For rice, said Kind, the program would pay out $14 per hundredweight, while the current price is at $10.50. “It’s outrageous that while we’re cutting over $20 billion in the Nutrition Title, we’re adding on this high target price … in an area where it isn’t economically needed or feasible. Since farmers receive these payouts on planted acres, we’re encouraging them to overplant and plant on marginal lands that probably wouldn’t be brought into production anyway because their losses would be covered and a profit margin assured.”

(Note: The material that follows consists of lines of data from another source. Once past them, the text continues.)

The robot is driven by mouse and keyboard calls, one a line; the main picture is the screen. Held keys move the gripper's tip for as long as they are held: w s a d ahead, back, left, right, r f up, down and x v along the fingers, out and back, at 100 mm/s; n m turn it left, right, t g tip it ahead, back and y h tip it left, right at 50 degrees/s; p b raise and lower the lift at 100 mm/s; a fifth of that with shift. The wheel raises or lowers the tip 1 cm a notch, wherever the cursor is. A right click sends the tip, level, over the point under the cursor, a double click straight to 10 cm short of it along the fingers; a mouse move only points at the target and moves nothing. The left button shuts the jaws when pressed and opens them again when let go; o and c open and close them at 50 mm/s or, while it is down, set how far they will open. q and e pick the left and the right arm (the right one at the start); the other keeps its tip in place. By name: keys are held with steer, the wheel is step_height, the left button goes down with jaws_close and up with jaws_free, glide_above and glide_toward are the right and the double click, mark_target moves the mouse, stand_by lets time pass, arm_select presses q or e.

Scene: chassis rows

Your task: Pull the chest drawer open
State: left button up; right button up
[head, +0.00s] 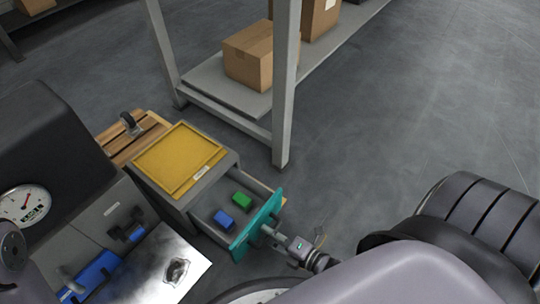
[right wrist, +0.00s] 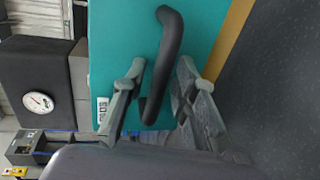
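The chest (head: 187,208) is a grey box with a yellow top panel (head: 178,158). Its drawer stands pulled out, with a teal front (head: 257,225). A blue block (head: 224,219) and a green block (head: 242,199) lie inside the drawer. My right gripper (head: 270,233) is at the outer side of the teal front. In the right wrist view, the black bar handle (right wrist: 168,62) runs between the fingers of my right gripper (right wrist: 161,66), with small gaps visible beside it. The teal front (right wrist: 118,45) fills the space behind. My left gripper is not in view.
A dark machine with a round gauge (head: 24,204) stands left of the chest. A wooden pallet (head: 130,140) lies behind the chest. A metal rack (head: 285,90) holding cardboard boxes (head: 247,57) stands beyond. The grey floor (head: 430,110) to the right is clear.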

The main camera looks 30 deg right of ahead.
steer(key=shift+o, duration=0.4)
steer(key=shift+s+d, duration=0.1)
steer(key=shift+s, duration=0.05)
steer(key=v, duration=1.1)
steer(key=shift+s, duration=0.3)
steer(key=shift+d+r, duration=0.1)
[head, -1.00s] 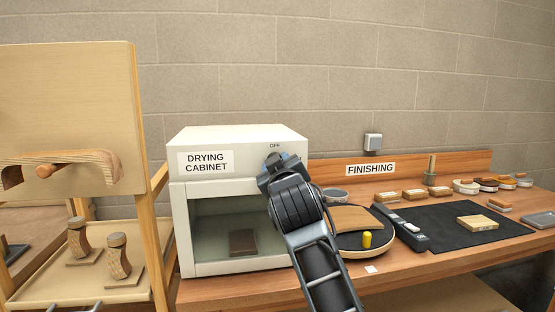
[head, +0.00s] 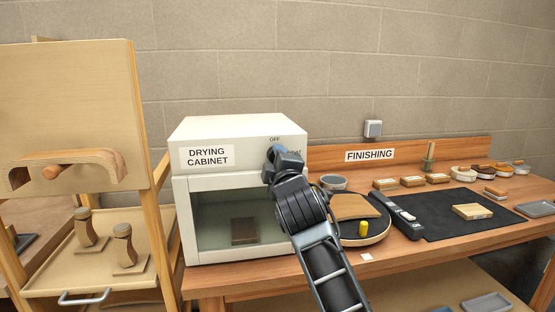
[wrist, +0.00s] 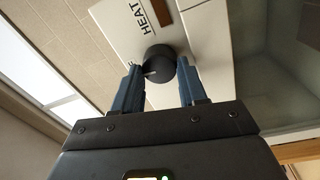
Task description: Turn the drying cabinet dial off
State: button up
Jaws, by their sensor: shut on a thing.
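The drying cabinet (head: 240,132) is a white box with a glass door, at the left end of the bench. Its dial (wrist: 161,62) is a round black knob with a pale mark, seen in the wrist view beside the word HEAT. In the head view my gripper hides the dial, below the OFF label (head: 274,139); part of the HEAT label (head: 294,152) shows to the right. My gripper (head: 279,154) is at the upper right of the cabinet front. In the wrist view its two blue fingers (wrist: 159,82) stand on either side of the dial, shut on it.
A wooden rack (head: 75,115) with curved pieces stands close on the left. Right of my arm are a round turntable (head: 372,238), a black mat (head: 445,225) and several small blocks and tins.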

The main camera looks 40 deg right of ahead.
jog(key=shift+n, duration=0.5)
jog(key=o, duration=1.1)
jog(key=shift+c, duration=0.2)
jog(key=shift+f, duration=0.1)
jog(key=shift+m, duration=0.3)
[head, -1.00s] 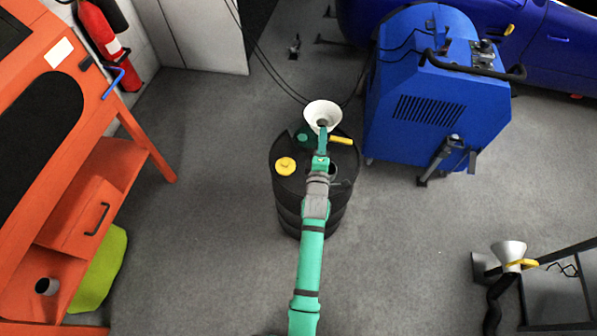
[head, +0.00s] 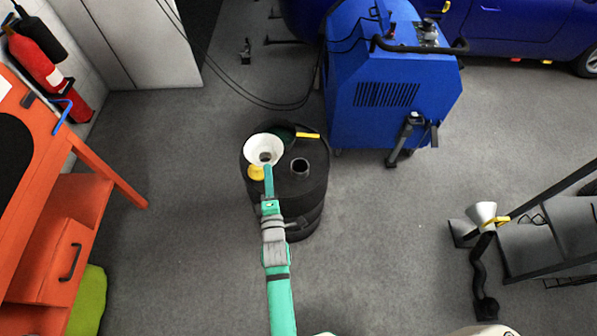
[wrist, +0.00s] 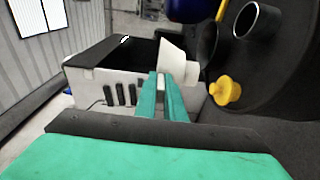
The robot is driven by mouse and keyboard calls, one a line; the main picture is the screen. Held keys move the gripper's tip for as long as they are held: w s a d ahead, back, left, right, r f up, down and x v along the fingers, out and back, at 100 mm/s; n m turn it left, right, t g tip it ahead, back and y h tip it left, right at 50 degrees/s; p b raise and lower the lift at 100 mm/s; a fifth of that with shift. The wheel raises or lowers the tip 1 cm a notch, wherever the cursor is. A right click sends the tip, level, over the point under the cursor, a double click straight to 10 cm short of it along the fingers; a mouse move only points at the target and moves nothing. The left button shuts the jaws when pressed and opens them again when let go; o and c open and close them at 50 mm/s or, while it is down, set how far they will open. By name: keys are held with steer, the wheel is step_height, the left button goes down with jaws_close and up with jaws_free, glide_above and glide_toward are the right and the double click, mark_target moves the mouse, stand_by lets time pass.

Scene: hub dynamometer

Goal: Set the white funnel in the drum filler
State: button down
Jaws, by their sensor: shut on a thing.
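The white funnel (head: 263,149) shows at the left of the drum top in the head view, its wide mouth facing up. My gripper (head: 267,170) is shut on it; the fingers (wrist: 164,96) also show in the wrist view with the funnel (wrist: 177,60) between their tips. The black drum (head: 284,205) stands on the floor. The drum filler, a short open black neck (head: 300,167), is right of the funnel and apart from it; it shows in the wrist view as a round opening (wrist: 256,22). The funnel's spout is hidden in the head view.
A yellow cap (head: 256,173) is on the drum top beside the funnel. A yellow handle (head: 307,135) and a green part are at its back. A blue machine (head: 385,95) stands behind right, an orange bench (head: 50,215) left. Open floor surrounds the drum.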

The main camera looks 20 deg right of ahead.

Gibbs, pointing to his farming credentials, said producers “want their check to come from the market, not the government. My fear is the House farm bill will distort the market prices by setting the target prices too high.”

As for corn, “we had a drought and saw prices reach very high levels,” said Gibbs. If there are several years of good weather, “it’s possible we could see the prices of corn come down below these very high target rates and farmers would still be making money on a per-bushel basis, depending on yield. Yield has to be a factor. When you have Price Loss Coverage, yield isn’t factored in. When they can still be making some money on a per-bushel basis per acre and still get a government payout, it is market distortion.

“It is interesting to note that the organizations that support my amendment – the National Corn Growers Association, the American Soybean Association, and many national and state organizations – represent thousands of farmers out there supporting my amendment. It would cut $12 billion from the committee-marked bill. … They don’t want to go back to the previous policies of 1995 where we had market distortion and farmers planting for the program.”

The aforementioned letter takes on the reason for some commodity organizations backing the amendment. The groups “also support the Senate ARC program, which effectively guarantees the profits of corn and soybean farmers, or 88 percent of their historically high revenues. What’s more, these same commodity groups enjoy a government-mandated demand for their crops (the Renewable Fuel Standard), the highest levels of net farm income over the last five years and the highest participation rates of crop insurance in the country.”

Another concern: the WTO. Kind brought up the WTO complaint from Brazil on cotton subsidies and worried the proposed PLC program would set up another challenge.

Gibbs was on the same page. “When we changed this direct benefits paid to planted acres, that’s ripe for a WTO complaint. It could (cause) a trade war.”

Lucas, who adopted a calm demeanor throughout the long day of debate, requested that Gibbs withdraw the amendment, “with my commitment that we’ll continue to work on this issue as we move forward to produce an equitable and market-oriented farm bill.”

With that Gibbs “respectfully” withdrew the amendment.

Following the withdrawal, a coalition of groups that favored the amendment released a statement that read: "Our collective groups believe the Gibbs amendment would have received strong support on the House floor, and would have made the 2013 farm bill a better piece of legislation overall. As proponents of market-oriented farm policy, we are disappointed to see the amendment withdrawn and we thank Rep. Gibbs for his continued advocacy. We expect Chairman Lucas to respond to the farm policy concerns raised by the amendment during Conference on the farm bill, as he committed to do during his colloquy today with Rep. Gibbs. The final farm bill must be more equitable and market-oriented than the current Price Loss Coverage program in the House bill."